La CGT est for­te­ment secouée par les « affaires » Thier­ry Lepaon qui a été contraint à démis­sion­ner. Pour­tant, la crise que tra­verse la CGT ne trouve pas son ori­gine dans cet épi­sode, il n’en a été que le déclen­cheur. Georges Séguy et Louis Vian­net qui ont récla­mé à cors et à cris la démis­sion de leur suc­ces­seur devraient s’en sou­ve­nir. Car le départ de Lepaon ne règle­ra en rien les pro­blèmes aux­quels la pre­mière cen­trale syn­di­cale fran­çaise est confrontée.

La pre­mière alerte d’une crise qui agite l’organisation s’est mani­fes­tée lors du départ de Ber­nard Thi­bault qui a été confron­té à de mul­tiples obs­tacles pour orga­ni­ser sa suc­ces­sion. Vou­lant impo­ser son choix de son suc­ces­seur, il s’est cas­sé les dents sur les orga­ni­sa­tions de la CGT qui sont tota­le­ment aller­giques au « fait du prince ». Cette sor­tie ratée de Ber­nard Thi­bault est tota­le­ment conforme aux dif­fi­cul­tés qu’il a ren­con­trées, durant les 14 années de son man­dat, pour enta­mer les vraies réformes dont la CGT avait besoin.

Certes, avec une cer­taine habi­le­té à uti­li­ser les médias, il a modi­fié l’image de la CGT, en sur-inter­pré­tant le rôle de « sphinx » qu’on lui a construit et il a pu évi­ter de devoir résoudre des situa­tions conflic­tuelles internes… C’est ain­si qu’il a pu « tenir » l’organisation qui tan­guait pour­tant de toute part comme les mili­tants de la confé­dé­ra­tion ont pu s’en rendre compte de l’intérieur. Il faut recon­naître qu’il a héri­té d’une situa­tion, lors de son élec­tion en 1999, qui était déjà for­te­ment dégradée.

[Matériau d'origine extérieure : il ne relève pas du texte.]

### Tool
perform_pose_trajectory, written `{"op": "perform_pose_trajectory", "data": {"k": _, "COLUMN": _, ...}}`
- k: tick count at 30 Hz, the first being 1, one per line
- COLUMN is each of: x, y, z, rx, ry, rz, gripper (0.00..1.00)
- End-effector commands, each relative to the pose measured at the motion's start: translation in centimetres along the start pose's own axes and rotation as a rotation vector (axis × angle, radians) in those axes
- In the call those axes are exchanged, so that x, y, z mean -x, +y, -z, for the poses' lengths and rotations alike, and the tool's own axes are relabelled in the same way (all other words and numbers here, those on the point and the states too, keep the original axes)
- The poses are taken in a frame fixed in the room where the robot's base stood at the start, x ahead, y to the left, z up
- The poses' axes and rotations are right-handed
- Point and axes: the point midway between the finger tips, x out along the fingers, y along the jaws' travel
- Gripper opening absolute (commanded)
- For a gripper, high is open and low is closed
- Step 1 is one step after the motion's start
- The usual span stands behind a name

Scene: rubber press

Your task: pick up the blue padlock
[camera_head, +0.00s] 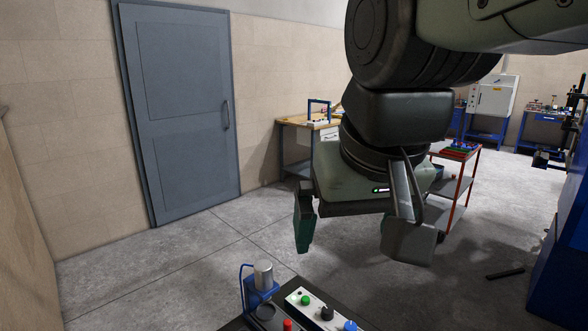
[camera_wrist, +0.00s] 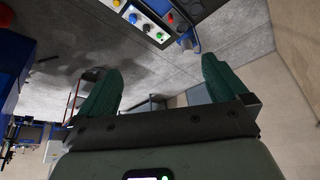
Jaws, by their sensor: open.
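I cannot pick out a blue padlock for certain in either view. A small blue stand (camera_head: 256,298) with a thin blue loop and a grey cylinder is at the bottom of the head view. It also shows as a blue curved frame near the top of the wrist view (camera_wrist: 193,30). Whether any part of it is a padlock, I cannot tell. My gripper (camera_head: 355,245) hangs above and to the right of it in the head view. Its green-padded fingers are wide apart, with nothing between them, as the wrist view also shows (camera_wrist: 160,68).
A pale control box (camera_head: 304,299) with coloured buttons and knobs sits beside the blue stand. A red-framed cart (camera_head: 462,190) and a wooden workbench (camera_head: 300,121) stand behind. A large blue machine (camera_head: 562,270) is at the right edge. The floor at left is clear.

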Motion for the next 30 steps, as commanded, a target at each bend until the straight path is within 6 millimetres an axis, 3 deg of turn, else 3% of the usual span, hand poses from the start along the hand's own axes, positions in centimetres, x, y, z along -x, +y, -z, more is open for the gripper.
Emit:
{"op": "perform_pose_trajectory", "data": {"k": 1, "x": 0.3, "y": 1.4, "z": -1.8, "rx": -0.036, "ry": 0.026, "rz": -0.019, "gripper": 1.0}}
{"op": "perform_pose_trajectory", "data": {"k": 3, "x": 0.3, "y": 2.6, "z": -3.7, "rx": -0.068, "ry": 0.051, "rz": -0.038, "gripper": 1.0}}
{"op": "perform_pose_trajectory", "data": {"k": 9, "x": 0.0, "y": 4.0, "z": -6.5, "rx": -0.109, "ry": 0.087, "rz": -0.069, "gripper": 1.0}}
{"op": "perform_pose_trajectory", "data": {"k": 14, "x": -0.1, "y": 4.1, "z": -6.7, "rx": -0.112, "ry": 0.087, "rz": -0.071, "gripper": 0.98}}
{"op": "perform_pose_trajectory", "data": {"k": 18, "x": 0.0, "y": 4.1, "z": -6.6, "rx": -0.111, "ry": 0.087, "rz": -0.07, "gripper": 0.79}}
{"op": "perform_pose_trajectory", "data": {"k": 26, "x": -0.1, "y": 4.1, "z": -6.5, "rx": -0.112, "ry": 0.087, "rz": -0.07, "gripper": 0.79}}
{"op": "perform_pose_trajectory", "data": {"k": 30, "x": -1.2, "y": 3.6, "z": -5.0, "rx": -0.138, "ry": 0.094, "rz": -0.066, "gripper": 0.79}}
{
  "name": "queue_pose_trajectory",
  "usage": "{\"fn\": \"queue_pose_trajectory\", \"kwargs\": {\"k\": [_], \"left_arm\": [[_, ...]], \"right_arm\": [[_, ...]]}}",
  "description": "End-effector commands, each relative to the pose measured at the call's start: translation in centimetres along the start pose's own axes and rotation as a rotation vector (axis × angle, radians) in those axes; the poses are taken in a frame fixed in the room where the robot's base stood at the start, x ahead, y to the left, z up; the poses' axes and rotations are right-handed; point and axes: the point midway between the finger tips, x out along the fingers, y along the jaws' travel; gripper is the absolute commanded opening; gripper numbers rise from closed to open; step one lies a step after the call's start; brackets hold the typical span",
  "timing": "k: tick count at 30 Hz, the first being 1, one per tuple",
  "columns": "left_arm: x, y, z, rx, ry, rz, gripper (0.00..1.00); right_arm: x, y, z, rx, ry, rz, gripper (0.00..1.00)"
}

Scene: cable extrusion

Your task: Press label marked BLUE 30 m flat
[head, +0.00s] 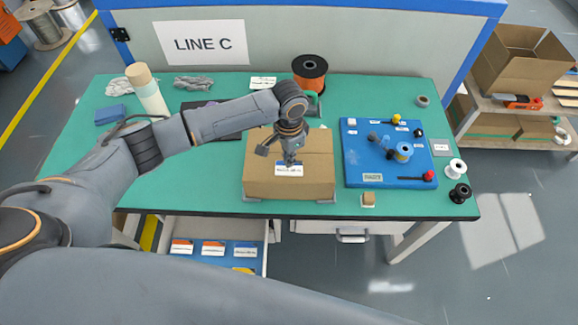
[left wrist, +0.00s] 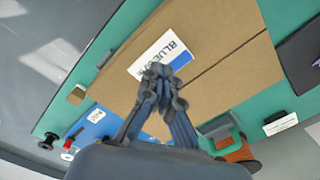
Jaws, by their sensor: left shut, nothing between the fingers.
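A closed cardboard box (head: 318,172) lies on the green table, and its brown top also shows in the left wrist view (left wrist: 215,35). A white label with a blue part (head: 283,171) is on the box's top near the front edge. In the left wrist view the label (left wrist: 158,54) reads "BLUE", with the rest partly hidden by my fingers. My left gripper (head: 290,162) is shut and empty, its fingertips (left wrist: 160,73) over the label's edge. I cannot tell whether they touch it or whether the label lies fully flat. My right gripper is not in view.
A blue board (head: 362,171) with small spools and pegs lies right of the box. An orange cable spool (head: 310,70) stands behind it. An open drawer (head: 213,262) with labelled cards is below the table's front edge. White and black spools stand at the right edge.

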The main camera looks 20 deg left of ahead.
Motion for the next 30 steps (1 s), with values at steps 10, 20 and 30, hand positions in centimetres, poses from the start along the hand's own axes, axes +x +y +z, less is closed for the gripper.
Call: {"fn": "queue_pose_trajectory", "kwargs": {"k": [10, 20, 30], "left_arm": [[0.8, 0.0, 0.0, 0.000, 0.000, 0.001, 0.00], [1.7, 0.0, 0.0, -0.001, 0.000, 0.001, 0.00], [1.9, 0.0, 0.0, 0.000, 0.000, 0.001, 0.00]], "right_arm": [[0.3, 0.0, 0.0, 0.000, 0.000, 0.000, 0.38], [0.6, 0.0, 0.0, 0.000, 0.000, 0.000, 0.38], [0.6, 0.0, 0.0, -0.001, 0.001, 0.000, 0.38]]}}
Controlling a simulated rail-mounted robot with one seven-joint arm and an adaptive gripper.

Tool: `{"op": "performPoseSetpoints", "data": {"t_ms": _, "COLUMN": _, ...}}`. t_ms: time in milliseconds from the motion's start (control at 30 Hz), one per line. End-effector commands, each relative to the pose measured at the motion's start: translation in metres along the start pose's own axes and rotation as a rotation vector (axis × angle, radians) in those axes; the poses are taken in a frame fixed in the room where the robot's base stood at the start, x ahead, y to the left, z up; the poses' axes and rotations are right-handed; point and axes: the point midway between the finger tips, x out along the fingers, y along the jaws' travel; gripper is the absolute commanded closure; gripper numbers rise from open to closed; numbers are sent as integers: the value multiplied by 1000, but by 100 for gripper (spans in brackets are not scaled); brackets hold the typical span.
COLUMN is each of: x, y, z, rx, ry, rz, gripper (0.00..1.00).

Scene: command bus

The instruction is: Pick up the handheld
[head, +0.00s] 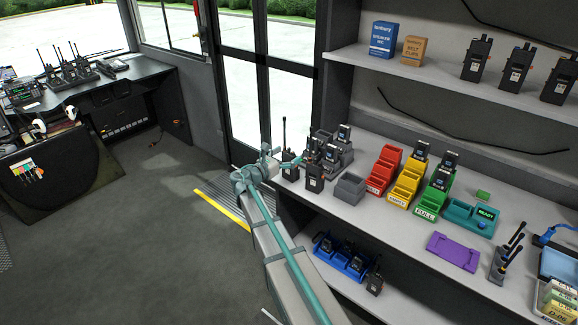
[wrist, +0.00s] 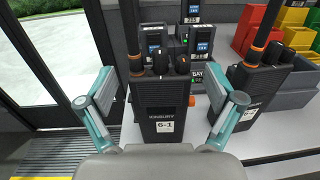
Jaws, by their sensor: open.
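A black handheld radio (wrist: 160,105) with a white "6-1" label, knobs on top and an antenna stands upright in the middle of the wrist view. It is partly hidden by my gripper in the head view (head: 290,173), at the left end of the counter. My gripper (wrist: 170,92) is open, with one teal finger on each side of the radio's body; gaps show between the fingers and the radio. In the head view my gripper (head: 284,161) is at the radio. A second handheld (wrist: 255,90) stands close on the right.
Blue-labelled battery packs (wrist: 203,45) stand behind the radio. Red (head: 383,172), yellow (head: 402,186) and green (head: 430,205) bins stand right of a small grey bin (head: 349,188). A purple tray (head: 453,251) lies on the counter (head: 400,235). Glass doors are left of the counter.

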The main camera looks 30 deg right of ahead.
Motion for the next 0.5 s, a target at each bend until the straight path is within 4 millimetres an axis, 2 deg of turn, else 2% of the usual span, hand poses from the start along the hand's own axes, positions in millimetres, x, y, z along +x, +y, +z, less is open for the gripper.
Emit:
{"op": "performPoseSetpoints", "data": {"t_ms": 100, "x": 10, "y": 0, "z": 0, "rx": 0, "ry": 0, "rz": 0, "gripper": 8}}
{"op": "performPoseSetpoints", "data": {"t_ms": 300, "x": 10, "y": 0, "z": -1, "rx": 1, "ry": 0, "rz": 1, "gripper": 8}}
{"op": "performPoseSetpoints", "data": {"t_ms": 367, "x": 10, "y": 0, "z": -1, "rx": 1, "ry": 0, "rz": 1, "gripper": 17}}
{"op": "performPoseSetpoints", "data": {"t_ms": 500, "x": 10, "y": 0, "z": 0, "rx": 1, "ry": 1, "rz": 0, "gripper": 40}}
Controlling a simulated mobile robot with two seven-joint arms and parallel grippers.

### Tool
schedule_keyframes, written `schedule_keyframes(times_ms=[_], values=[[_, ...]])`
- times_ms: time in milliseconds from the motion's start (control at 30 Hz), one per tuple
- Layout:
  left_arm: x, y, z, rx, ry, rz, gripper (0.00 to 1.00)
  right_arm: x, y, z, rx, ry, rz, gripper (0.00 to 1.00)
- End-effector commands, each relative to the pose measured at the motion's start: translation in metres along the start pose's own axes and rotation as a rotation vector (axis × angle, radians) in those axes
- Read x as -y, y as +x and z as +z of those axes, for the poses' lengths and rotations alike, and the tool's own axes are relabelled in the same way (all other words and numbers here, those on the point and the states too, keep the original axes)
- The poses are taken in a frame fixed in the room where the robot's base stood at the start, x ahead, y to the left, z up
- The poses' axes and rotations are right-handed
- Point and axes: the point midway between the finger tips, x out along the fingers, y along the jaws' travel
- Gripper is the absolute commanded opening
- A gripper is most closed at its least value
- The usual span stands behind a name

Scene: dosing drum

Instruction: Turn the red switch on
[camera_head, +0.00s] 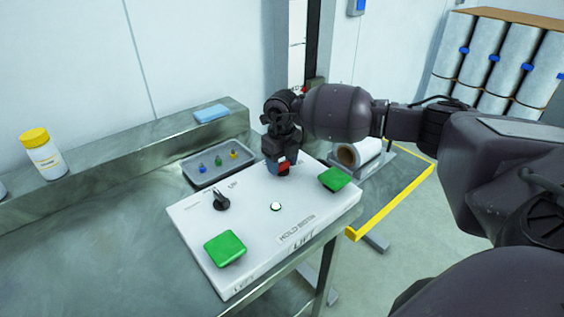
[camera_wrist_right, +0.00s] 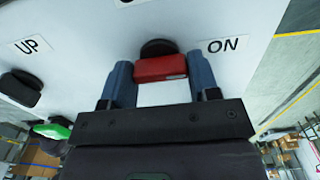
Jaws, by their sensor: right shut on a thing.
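The red switch (camera_wrist_right: 160,68) sits on a black round base on the white control panel (camera_head: 188,218). The "ON" label is printed to its right in the right wrist view. My right gripper (camera_wrist_right: 151,80) has its two blue fingers on either side of the switch's red handle, shut on it. In the head view the right gripper (camera_head: 279,167) reaches down at the panel's far right part, and a bit of red shows there. The handle lies crosswise between the fingers in the wrist view. My left gripper does not show.
The panel also has a black switch (camera_head: 221,200) near "UP", two green pads (camera_head: 225,248) (camera_head: 334,179) and a small round button (camera_head: 276,206). A grey tray (camera_head: 190,172) with small coloured items stands behind. A white roll (camera_head: 358,152) lies at the right.

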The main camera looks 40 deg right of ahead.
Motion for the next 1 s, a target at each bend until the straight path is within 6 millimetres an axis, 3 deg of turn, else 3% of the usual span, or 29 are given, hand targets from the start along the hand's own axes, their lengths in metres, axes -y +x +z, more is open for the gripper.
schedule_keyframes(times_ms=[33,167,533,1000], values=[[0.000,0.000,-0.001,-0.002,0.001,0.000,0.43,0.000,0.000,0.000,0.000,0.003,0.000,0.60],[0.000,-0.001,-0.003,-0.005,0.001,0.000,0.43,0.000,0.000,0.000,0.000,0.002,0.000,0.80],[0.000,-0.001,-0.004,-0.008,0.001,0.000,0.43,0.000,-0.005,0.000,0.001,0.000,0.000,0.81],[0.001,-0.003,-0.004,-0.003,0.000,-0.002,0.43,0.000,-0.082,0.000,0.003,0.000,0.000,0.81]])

Trois grands défis qui n’ont pas été relevé

  1. UNE NOUVELLE STRAGEGIE REVENDICATIVE

La CGT est his­to­ri­que­ment ins­crite dans une logique de « radi­ca­li­té » par rap­port au sys­tème capi­ta­liste. Ce qui ne l’a pas empê­ché de faire preuve de réa­lisme quand il le fal­lait pour obte­nir des avan­cées sociales dans le cadre de com­pro­mis avec les pou­voirs. Or, la socié­té, et avec elle les sala­riés, a pro­fon­dé­ment chan­gé. La crise sys­té­mique, les modi­fi­ca­tions dans le pro­cès de pro­duc­tion, le bou­le­ver­se­ment du sala­riat, l’extension de la pré­ca­ri­té, la casse de grands bas­tions indus­triels… a aus­si une influence sur la capa­ci­té d’action des syndicats.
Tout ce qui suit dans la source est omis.